▸ Do this: Print all entries word for word.

▸ Provided information:
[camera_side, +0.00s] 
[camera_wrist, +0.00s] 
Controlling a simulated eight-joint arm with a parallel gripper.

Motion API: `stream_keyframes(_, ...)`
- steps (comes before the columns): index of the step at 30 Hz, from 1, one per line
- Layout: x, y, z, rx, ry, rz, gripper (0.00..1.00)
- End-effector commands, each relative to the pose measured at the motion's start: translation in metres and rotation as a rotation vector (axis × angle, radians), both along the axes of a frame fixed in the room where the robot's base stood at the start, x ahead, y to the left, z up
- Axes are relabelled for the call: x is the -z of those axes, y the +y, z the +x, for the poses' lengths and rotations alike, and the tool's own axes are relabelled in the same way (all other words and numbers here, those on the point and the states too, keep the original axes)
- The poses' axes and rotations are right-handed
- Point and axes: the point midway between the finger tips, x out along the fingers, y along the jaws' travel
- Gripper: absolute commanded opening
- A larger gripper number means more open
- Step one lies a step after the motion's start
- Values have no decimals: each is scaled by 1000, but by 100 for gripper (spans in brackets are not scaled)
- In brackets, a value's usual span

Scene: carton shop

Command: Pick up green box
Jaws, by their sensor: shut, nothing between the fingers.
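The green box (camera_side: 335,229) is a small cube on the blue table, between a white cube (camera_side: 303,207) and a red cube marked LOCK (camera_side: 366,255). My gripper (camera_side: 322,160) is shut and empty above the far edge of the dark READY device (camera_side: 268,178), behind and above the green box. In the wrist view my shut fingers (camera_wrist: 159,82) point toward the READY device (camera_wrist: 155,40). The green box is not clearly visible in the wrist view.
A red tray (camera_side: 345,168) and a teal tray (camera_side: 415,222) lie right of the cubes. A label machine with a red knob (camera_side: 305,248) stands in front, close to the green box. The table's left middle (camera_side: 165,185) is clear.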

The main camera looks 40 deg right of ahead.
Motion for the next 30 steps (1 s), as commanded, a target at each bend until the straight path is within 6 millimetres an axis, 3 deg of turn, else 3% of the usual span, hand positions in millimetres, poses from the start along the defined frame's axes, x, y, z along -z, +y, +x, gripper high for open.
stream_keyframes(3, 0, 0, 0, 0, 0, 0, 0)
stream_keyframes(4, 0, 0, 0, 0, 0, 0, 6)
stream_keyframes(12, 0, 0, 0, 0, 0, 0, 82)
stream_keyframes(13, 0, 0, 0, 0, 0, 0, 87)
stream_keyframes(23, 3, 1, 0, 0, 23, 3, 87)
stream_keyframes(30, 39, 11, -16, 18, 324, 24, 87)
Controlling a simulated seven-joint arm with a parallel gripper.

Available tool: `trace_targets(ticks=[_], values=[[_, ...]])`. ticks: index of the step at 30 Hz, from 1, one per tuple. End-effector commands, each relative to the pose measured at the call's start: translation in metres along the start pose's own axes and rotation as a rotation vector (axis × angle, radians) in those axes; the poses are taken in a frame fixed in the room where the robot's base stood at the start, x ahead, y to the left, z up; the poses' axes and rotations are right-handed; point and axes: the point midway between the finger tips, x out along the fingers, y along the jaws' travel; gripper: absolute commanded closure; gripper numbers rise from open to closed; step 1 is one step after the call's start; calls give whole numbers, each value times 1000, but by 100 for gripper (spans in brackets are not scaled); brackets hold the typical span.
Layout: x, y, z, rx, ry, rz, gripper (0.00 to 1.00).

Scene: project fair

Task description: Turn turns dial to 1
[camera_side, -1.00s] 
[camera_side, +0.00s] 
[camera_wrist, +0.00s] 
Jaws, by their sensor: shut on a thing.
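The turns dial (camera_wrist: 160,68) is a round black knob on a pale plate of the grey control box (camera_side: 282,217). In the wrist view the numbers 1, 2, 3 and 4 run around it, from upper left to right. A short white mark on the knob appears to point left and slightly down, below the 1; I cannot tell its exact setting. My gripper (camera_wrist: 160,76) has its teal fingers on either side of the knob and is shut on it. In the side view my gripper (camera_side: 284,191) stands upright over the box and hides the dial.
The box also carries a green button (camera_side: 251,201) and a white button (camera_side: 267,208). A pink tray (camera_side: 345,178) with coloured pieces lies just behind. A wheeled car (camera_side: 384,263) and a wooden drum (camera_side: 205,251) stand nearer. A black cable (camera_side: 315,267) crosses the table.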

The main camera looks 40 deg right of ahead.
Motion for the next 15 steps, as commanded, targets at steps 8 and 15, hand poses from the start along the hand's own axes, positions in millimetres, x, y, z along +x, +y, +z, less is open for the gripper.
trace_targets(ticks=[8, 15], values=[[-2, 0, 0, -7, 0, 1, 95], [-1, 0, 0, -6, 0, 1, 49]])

▸ Task response:
[camera_side, +0.00s] 
[camera_wrist, +0.00s] 
Controlling a simulated eight-joint arm with a parallel gripper.

Motion API: `stream_keyframes(_, ...)`
- steps (comes before the columns): index of the step at 30 Hz, from 1, one per line
- Layout: x, y, z, rx, ry, rz, gripper (0.00..1.00)
- End-effector commands, each relative to the pose measured at the motion's start: translation in metres and rotation as a rotation vector (axis × angle, radians), both along the axes of a frame fixed in the room where the robot's base stood at the start, x ahead, y to the left, z up
- Axes are relabelled for the call: x is the -z of those axes, y the +y, z the +x, for the poses' lengths and rotations alike, and the tool's own axes are relabelled in the same way (all other words and numbers here, those on the point and the states too, keep the original axes)
- The poses' axes and rotations are right-handed
- Point and axes: the point midway between the finger tips, x out along the fingers, y along the jaws' travel
- Gripper: absolute commanded opening
- A larger gripper number means more open
- Step one lies a step after the motion's start
- Values have no decimals: each is scaled by 1000, but by 100 for gripper (spans in brackets are not scaled)
- In brackets, a value's usual span

Scene: carton shop

Command: Pick up green box
Jaws, by their sensor: shut, nothing between the fingers.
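The green box (camera_side: 335,229) is a small cube on the blue table, between a white cube (camera_side: 303,207) and a red cube marked LOCK (camera_side: 366,255). My gripper (camera_side: 322,160) is shut and empty above the far edge of the dark READY device (camera_side: 268,178), behind and above the green box. In the wrist view my shut fingers (camera_wrist: 159,82) point toward the READY device (camera_wrist: 155,40). The green box is not clearly visible in the wrist view.
A red tray (camera_side: 345,168) and a teal tray (camera_side: 415,222) lie right of the cubes. A label machine with a red knob (camera_side: 305,248) stands in front, close to the green box. The table's left middle (camera_side: 165,185) is clear.

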The main camera looks 40 deg right of ahead.
Motion for the next 30 steps (1 s), as commanded, a target at each bend until the straight path is within 6 millimetres an axis, 3 deg of turn, else 3% of the usual span, hand positions in millimetres, poses from the start along the defined frame's axes, x, y, z along -z, +y, +x, gripper high for open.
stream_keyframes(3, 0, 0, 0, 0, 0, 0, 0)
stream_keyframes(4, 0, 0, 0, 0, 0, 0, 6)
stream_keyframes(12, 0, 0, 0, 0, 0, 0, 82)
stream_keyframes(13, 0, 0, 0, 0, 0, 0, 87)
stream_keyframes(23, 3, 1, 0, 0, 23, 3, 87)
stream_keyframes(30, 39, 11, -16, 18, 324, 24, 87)
Controlling a simulated seven-joint arm with a parallel gripper.

Available tool: `trace_targets(ticks=[_], values=[[_, ...]])`. ticks: index of the step at 30 Hz, from 1, one per tuple. End-effector commands, each relative to the pose measured at the call's start: translation in metres along the start pose's own axes and rotation as a rotation vector (axis × angle, radians) in those axes; the poses are taken in a frame fixed in the room where the robot's base stood at the start, x ahead, y to the left, z up; the poses' axes and rotations are right-handed; point and axes: the point midway between the finger tips, x out along the fingers, y along the jaws' travel; gripper: absolute commanded closure; gripper numbers rise from open to closed; step 1 is one step after the call's start; calls give whole numbers, each value times 1000, but by 100 for gripper (spans in brackets are not scaled); brackets hold the typical span.
Layout: x, y, z, rx, ry, rz, gripper (0.00 to 1.00).

Scene: project fair

Task description: Turn turns dial to 1
[camera_side, -1.00s] 
[camera_side, +0.00s] 
[camera_wrist, +0.00s] 
Jaws, by their sensor: shut on a thing.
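The turns dial (camera_wrist: 160,68) is a round black knob on a pale plate of the grey control box (camera_side: 282,217). In the wrist view the numbers 1, 2, 3 and 4 run around it, from upper left to right. A short white mark on the knob appears to point left and slightly down, below the 1; I cannot tell its exact setting. My gripper (camera_wrist: 160,76) has its teal fingers on either side of the knob and is shut on it. In the side view my gripper (camera_side: 284,191) stands upright over the box and hides the dial.
The box also carries a green button (camera_side: 251,201) and a white button (camera_side: 267,208). A pink tray (camera_side: 345,178) with coloured pieces lies just behind. A wheeled car (camera_side: 384,263) and a wooden drum (camera_side: 205,251) stand nearer. A black cable (camera_side: 315,267) crosses the table.

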The main camera looks 40 deg right of ahead.
Motion for the next 15 steps, as commanded, targets at steps 8 and 15, hand poses from the start along the hand's own axes, positions in millimetres, x, y, z along +x, +y, +z, less is open for the gripper.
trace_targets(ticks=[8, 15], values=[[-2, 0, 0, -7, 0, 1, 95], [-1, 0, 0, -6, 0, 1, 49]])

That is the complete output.